Remembrance Day provides a time to reflect on and appreciate those who have lost their lives and fought in conflicts for the benefit of Canada’s people. The majority of Canadians don poppies as they acknowledge this over several weeks.

Between October 4 and November 11, the names of more than 519 thousand soldiers killed in the First World War appear, one by one, on a digital screen in Vancouver Island University’s (VIU) Welcome Centre (bldg. 300).

VIU has joined the World Remembers project, an international remembrance, education, and reconciliation project initiated by Canadian actor and director R.H. Thomson in 2014. VIU’s History department and its Canadian Letter and Images project (CLIP) invite the public to view the display of names, and remember the men and women who lost their lives in the Great War 100 years ago.

“VIU is honoured to be participating in the World Remembers, which recognizes the centennial of the First World War and commemorates those who lost their lives during this conflict,” said Dr.
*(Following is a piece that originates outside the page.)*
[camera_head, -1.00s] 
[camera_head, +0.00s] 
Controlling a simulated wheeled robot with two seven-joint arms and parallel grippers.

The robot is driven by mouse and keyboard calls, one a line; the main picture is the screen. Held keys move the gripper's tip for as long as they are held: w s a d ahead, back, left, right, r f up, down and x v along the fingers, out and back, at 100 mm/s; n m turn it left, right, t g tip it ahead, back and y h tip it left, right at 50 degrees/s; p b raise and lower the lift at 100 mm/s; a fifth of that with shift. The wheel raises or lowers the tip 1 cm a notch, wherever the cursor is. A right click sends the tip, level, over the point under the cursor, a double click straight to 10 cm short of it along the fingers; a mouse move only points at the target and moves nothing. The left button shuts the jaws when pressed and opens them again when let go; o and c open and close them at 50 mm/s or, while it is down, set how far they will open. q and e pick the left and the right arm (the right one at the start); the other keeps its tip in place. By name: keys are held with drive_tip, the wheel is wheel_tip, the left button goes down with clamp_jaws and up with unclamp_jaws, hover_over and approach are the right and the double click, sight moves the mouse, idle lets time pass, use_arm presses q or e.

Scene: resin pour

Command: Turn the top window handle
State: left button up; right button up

Ralph Nilson, VIU’s President & Vice-Chancellor. “The project gives us the space to pause and reflect on the sacrifices made by those who lost their lives in the Great War through a remembrance of each person who died in that world-changing conflict 100 years ago.”
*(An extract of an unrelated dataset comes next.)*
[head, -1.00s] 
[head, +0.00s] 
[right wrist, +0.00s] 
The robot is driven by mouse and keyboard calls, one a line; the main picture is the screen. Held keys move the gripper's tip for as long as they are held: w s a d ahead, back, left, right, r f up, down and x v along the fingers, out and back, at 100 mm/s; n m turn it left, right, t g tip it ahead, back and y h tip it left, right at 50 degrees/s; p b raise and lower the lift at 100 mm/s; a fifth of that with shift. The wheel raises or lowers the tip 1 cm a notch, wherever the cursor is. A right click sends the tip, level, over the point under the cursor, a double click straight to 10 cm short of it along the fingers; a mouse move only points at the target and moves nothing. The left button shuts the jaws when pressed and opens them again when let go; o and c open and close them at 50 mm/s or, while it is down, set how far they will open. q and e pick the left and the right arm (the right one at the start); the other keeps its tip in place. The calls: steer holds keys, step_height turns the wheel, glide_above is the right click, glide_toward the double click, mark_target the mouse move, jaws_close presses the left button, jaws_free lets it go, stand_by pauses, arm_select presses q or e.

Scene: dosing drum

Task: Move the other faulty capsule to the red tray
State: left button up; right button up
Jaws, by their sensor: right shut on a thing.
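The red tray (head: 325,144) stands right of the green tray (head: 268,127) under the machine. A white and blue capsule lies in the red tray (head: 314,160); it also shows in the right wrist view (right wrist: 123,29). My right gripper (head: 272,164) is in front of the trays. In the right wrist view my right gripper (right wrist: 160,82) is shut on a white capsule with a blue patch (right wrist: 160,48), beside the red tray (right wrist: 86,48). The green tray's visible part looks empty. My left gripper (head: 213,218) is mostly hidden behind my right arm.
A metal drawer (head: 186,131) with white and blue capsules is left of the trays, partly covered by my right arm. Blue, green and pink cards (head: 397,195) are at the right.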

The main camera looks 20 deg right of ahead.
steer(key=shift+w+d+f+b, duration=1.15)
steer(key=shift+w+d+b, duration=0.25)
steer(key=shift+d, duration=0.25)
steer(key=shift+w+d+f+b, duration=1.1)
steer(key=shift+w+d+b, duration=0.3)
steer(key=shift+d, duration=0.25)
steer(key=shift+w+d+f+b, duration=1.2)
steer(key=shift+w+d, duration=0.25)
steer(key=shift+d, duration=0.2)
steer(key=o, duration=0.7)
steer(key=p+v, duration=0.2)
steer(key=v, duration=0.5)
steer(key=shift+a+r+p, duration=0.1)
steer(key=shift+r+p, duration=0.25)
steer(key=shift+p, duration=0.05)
More than 519 thousand names of soldiers who lost their lives from the United Kingdom, Canada, France, Germany, Turkey, Belgium, Australia, the Czech Republic, Italy, New Zealand, Slovenia, and the former British Indian Army will appear. The display runs for 11 hours each day, with each name programmed to appear at a precise day, hour, and minute.

For those who wish to remember a person who was killed in the First World War, they can learn the exact time it will appear on the screen by entering the name at theworldremembers.org.

The screen displaying the World Remembers names is visible from just outside the Welcome Centre, for those who wish to come to campus to view names as they appear from 8:30 p.m. to 7:10 a.m.